Even today, there are examples that things haven't changed that much. In 2009, 65 black and Latino campers from the Creative Steps day camp in North Philadelphia arrived at the Valley Swim Club in suburban Montgomery County, Pa., to play for an hour and a half. Camp director Althea Wright had paid the private club $1,950 to use the facility Monday afternoons throughout the summer. As the campers entered the water, some club members reportedly pulled their children from the pool and wondered aloud what all these black and Latino kids were doing there. A few days later, the Valley Swim Club canceled the lease agreement. When pressed to explain, the club president stated, "there was concern [among the members] that a lot of kids would change the complexion . . . and the atmosphere of the club."

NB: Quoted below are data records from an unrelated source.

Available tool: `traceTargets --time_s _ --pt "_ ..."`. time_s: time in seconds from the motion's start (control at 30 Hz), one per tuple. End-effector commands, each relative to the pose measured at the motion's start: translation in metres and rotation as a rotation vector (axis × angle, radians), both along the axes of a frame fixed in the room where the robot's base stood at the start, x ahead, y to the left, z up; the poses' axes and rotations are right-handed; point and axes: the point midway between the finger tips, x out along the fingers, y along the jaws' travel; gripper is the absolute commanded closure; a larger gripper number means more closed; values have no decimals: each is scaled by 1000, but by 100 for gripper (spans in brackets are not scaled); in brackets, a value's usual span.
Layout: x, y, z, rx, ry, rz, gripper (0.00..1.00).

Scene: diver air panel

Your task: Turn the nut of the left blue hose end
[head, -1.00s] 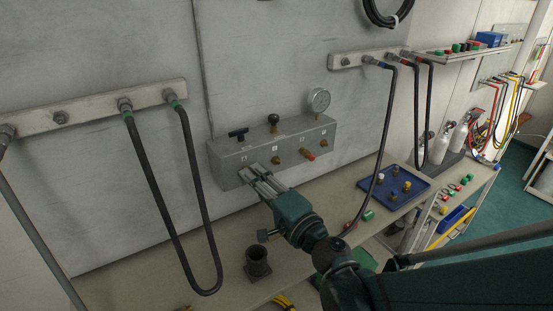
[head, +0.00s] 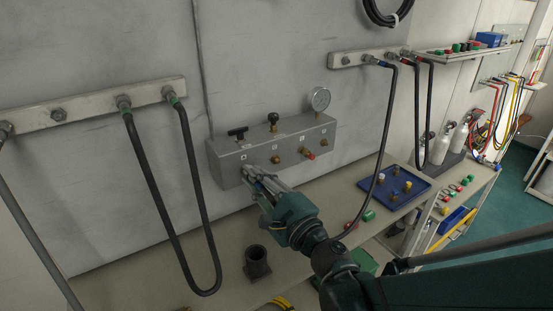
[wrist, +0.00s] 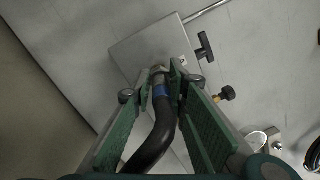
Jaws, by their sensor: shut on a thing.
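The left blue hose end (wrist: 159,90) shows in the wrist view as a blue band on a black hose, with a metal nut (wrist: 158,70) at its tip. The nut sits at the lower edge of the grey panel box (wrist: 147,45). My gripper (wrist: 161,76) is shut on the nut, with a green-padded finger on each side. In the head view my gripper (head: 250,174) is at the left front of the grey panel box (head: 225,165), and its fingers mostly hide the hose end. How far the nut is threaded is not visible.
The box carries a black T-handle (head: 238,132), a black knob (head: 273,118), a gauge (head: 320,98) and brass fittings. A black hose (head: 386,130) hangs from the right rail. A blue tray (head: 420,197) and a dark cylindrical holder (head: 257,263) stand on the bench.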

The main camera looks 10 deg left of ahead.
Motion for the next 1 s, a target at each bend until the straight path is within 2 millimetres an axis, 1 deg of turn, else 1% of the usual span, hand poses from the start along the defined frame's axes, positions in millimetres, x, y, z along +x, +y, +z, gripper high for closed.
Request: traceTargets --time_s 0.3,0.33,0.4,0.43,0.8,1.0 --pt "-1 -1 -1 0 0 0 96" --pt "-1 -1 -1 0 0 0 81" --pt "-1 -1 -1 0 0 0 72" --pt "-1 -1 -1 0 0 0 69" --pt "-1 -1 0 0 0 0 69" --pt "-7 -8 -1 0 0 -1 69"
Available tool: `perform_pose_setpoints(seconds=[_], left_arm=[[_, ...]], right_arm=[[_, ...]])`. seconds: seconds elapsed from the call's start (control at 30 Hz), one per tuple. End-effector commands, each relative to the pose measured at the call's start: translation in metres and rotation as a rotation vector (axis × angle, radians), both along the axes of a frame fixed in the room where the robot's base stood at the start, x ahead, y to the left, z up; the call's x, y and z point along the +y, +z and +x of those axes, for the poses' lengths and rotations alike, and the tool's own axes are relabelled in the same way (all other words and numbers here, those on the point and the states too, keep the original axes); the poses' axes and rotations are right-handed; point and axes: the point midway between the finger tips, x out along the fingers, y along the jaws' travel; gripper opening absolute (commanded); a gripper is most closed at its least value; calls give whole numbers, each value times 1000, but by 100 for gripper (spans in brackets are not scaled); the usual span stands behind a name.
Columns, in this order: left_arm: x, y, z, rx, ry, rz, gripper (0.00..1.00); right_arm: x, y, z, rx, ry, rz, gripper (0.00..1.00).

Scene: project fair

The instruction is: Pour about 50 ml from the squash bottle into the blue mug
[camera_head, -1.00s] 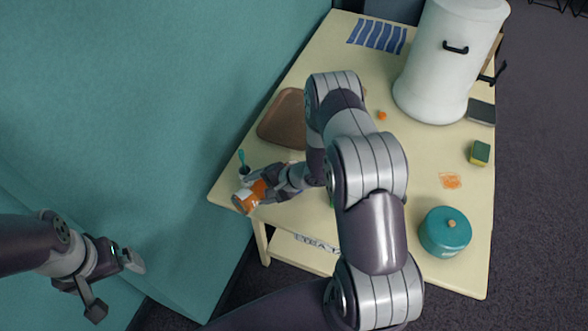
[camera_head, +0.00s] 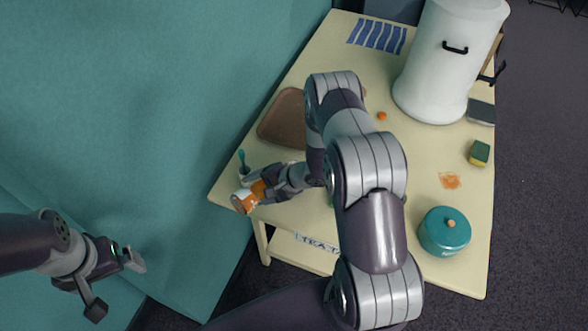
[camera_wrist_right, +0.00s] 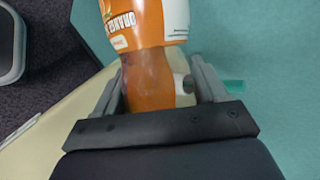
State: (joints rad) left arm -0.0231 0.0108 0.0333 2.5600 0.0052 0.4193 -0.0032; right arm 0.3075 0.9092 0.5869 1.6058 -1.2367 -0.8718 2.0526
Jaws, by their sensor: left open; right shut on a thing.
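The squash bottle (camera_head: 246,201), orange with a white label, is in my right gripper (camera_head: 270,184) at the near left corner of the table. In the right wrist view the fingers (camera_wrist_right: 160,84) are shut around the bottle's narrower orange part (camera_wrist_right: 152,80), and its label reads upside down. The bottle looks tilted; I cannot see its mouth or any stream. I cannot make out a blue mug for sure; my right arm hides part of the table. My left gripper (camera_head: 115,287) is open and empty, off the table at lower left.
A small pot with a teal stick (camera_head: 242,158) stands close beside the bottle.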

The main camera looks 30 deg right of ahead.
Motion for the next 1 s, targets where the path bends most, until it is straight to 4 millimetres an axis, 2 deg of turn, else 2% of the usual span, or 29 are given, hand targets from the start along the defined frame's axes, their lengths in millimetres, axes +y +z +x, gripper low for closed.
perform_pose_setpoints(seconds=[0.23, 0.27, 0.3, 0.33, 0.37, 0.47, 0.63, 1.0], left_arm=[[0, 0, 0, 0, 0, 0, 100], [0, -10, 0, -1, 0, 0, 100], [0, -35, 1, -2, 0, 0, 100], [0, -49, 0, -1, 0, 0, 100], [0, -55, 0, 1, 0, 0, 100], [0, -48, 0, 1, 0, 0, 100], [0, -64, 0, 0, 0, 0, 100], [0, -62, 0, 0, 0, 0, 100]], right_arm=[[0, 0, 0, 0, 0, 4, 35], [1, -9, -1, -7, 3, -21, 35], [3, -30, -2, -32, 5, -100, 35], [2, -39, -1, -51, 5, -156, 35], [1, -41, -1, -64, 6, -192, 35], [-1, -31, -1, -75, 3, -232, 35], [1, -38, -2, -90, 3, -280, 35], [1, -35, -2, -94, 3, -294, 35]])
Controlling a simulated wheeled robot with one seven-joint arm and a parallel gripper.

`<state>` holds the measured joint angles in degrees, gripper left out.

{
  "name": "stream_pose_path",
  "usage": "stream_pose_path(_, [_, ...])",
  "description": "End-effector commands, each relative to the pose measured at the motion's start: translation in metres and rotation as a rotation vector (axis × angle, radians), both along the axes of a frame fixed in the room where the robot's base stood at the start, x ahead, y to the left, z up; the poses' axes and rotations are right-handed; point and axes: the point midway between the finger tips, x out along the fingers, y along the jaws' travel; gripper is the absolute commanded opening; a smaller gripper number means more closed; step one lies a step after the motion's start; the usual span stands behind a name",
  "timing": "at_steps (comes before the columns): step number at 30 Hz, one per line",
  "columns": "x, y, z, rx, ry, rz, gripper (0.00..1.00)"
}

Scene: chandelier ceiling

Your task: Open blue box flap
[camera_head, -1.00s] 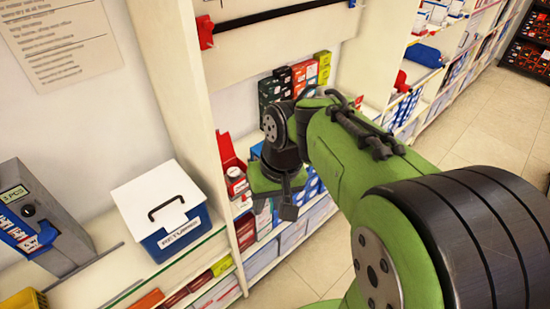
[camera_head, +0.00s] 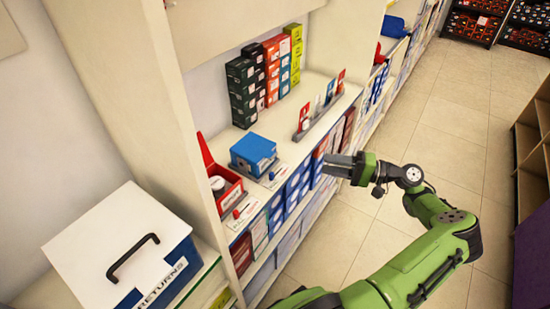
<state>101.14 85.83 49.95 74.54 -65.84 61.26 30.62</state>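A small blue box (camera_head: 253,152) sits on the white shelf, its blue top lying closed as far as I can see. My gripper (camera_head: 328,164) is at the shelf's front edge, to the right of the blue box and clearly apart from it. Its dark fingers point left, toward the box. The gap between the fingers is too small to make out, and I see nothing held.
A red box (camera_head: 226,190) with its lid raised stands left of the blue box. A white-lidded returns box (camera_head: 120,245) is at the lower left. Stacked coloured cartons (camera_head: 265,75) stand behind. A rack of small cards (camera_head: 318,118) is at right. The tiled floor (camera_head: 440,110) is clear.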

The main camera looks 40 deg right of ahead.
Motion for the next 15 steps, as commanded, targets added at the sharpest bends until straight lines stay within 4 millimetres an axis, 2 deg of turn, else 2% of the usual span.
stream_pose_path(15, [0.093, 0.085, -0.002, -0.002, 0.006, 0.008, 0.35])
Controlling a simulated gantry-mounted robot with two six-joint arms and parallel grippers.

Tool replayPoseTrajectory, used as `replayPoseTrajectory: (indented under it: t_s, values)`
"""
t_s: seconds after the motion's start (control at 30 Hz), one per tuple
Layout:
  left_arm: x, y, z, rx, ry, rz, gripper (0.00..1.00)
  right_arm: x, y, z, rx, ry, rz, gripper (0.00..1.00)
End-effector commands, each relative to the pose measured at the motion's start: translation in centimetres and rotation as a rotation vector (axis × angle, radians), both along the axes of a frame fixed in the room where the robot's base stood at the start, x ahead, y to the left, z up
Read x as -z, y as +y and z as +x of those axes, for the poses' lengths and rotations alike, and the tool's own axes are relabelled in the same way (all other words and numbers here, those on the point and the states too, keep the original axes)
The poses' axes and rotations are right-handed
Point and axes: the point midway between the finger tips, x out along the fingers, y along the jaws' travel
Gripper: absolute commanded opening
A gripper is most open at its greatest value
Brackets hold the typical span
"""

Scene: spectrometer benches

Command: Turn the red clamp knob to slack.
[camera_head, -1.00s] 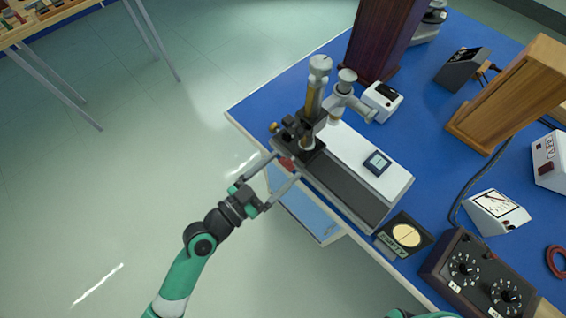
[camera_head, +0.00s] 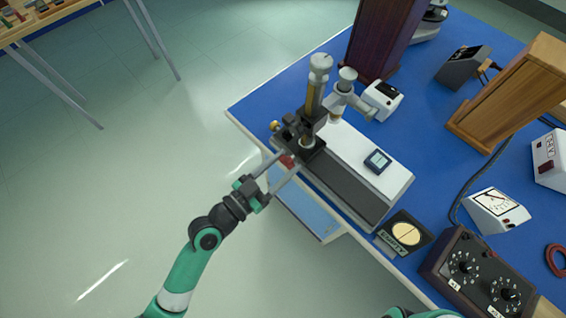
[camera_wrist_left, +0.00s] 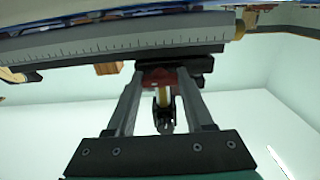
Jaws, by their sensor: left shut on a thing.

We do not see this type of behavior in other public spaces such as parks. Why do swimming pools bring out the worst in people?

Part of the answer has to do with the uniqueness of swimming pools as physical spaces. They are visually and socially intimate. Swimmers gaze upon one another's nearly naked bodies, lie in the sun next to one another, navigate through crowded water and flirt. This type of contact and interaction piques social anxieties and exposes the lack of trust and understanding between people of different social classes.

Swimming pools have also been intensely contested because they are places at which people build community and define the social boundaries of community life. Swimming pools are primary summertime gathering places, where many people come together, socialize and share a common space. Swimming with others in a pool means accepting them as part of the same community precisely because the interaction is so intimate and sociable. Conversely, excluding someone or some group from a pool effectively defines them as social others_as excluded from the community.

For these reasons, swimming pools serve as useful barometers of social relations. If we as a nation want to know how we relate to one another across social lines, how we structure our communities socially, and how we think about people who are socially different from ourselves, just look at our swimming pools. The answer will be obvious.